> **What you have to do**
Show each line from the listing that includes the word "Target".

> **Given data**
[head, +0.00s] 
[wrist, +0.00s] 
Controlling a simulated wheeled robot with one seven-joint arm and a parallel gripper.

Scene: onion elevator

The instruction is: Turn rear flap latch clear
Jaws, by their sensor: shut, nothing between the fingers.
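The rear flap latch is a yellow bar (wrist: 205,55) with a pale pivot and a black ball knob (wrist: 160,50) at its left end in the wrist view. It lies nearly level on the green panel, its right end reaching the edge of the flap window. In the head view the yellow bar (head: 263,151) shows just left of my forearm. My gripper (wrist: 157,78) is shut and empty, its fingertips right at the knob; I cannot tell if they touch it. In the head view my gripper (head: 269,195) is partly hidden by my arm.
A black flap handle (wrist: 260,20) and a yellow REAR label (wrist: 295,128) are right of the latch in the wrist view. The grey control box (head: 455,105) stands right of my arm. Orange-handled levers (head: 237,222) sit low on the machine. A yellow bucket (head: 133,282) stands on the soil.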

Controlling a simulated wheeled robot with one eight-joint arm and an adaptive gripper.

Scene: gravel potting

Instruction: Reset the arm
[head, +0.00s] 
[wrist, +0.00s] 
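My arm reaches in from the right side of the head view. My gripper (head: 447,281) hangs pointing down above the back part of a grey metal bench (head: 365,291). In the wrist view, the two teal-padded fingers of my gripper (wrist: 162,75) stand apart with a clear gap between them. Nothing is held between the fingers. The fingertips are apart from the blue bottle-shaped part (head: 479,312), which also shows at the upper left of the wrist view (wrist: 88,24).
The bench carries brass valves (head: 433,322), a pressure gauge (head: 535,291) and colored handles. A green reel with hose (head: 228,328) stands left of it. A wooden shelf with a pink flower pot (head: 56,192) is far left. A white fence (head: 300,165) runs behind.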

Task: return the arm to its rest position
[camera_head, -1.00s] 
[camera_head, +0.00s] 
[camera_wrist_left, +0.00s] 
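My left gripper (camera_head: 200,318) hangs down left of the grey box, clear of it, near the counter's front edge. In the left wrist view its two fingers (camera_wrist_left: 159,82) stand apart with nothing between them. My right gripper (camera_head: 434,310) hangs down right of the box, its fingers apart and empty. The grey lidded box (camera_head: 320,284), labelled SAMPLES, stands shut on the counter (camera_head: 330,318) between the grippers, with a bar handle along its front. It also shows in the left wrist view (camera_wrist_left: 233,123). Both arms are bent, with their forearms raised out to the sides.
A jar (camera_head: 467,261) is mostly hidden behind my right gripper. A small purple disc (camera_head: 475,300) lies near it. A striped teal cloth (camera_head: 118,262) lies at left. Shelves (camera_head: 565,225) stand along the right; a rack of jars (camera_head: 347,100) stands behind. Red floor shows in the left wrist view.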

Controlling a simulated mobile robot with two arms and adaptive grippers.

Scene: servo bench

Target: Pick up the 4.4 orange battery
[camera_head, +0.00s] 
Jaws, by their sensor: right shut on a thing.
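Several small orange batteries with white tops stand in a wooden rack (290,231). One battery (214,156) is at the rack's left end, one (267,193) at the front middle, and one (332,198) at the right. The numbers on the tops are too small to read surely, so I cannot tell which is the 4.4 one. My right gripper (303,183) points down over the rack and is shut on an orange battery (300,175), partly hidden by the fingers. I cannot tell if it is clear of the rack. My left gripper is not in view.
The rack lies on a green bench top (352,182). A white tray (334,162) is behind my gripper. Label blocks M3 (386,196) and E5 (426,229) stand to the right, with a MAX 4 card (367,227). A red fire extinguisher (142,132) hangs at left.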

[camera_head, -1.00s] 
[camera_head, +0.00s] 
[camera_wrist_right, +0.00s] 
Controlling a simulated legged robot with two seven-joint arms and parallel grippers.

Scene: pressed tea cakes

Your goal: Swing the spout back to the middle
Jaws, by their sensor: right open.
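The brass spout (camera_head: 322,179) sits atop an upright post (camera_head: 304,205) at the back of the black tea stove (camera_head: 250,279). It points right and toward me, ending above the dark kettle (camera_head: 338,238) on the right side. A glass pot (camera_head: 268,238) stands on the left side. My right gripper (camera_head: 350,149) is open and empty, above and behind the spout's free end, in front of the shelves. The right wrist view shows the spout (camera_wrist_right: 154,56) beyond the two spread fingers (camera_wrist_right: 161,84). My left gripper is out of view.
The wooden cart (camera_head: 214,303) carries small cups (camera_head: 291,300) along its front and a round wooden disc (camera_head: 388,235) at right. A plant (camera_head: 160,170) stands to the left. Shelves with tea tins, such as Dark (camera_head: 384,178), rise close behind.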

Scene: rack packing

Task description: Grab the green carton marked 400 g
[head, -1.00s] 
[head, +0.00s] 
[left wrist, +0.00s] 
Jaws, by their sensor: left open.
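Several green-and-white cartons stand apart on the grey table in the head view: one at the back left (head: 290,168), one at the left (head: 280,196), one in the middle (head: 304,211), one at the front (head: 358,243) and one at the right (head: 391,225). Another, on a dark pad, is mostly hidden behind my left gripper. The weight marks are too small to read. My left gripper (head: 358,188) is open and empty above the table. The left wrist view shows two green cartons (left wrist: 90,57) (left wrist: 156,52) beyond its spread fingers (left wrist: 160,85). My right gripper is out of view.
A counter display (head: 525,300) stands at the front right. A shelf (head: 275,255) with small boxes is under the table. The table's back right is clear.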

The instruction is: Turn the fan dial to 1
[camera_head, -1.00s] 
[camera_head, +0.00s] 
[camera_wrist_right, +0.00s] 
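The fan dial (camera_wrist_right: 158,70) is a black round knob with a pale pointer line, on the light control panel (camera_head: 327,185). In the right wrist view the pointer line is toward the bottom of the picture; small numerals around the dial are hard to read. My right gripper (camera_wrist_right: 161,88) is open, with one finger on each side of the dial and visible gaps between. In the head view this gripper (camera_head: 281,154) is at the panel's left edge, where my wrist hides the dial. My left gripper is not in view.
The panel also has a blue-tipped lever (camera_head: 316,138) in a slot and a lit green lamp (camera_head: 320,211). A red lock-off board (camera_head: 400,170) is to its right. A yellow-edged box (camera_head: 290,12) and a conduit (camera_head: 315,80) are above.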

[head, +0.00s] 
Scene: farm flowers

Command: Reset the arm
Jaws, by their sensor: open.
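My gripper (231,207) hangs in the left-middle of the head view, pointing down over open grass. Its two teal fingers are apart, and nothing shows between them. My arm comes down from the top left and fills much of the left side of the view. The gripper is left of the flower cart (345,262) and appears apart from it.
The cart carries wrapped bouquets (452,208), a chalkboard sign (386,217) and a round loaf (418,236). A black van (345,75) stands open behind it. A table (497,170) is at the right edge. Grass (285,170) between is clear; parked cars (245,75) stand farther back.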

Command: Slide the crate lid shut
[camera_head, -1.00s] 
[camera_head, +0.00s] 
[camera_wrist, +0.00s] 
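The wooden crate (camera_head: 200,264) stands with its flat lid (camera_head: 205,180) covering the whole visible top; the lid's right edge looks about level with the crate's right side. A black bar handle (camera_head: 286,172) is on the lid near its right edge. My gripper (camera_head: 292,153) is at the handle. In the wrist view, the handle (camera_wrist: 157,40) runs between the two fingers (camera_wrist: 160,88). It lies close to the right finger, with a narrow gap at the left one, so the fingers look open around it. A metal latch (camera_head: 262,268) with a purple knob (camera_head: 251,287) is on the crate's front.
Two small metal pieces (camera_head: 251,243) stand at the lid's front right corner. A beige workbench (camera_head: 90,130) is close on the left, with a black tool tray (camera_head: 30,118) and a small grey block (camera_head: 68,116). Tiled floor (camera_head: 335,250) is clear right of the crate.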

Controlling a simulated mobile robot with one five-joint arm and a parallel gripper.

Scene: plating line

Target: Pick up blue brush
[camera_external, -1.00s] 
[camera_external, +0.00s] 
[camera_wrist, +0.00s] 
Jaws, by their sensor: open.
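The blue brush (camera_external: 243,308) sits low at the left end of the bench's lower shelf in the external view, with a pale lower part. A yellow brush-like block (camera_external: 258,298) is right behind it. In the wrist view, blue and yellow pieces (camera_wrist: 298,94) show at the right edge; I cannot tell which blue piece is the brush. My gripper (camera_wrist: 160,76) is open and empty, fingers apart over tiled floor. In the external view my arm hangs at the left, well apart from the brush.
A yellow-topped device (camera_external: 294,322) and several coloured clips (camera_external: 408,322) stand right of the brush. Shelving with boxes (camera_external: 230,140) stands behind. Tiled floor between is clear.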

> **Expected answer**
Target: Pick up the 4.4 orange battery
Target: Pick up blue brush

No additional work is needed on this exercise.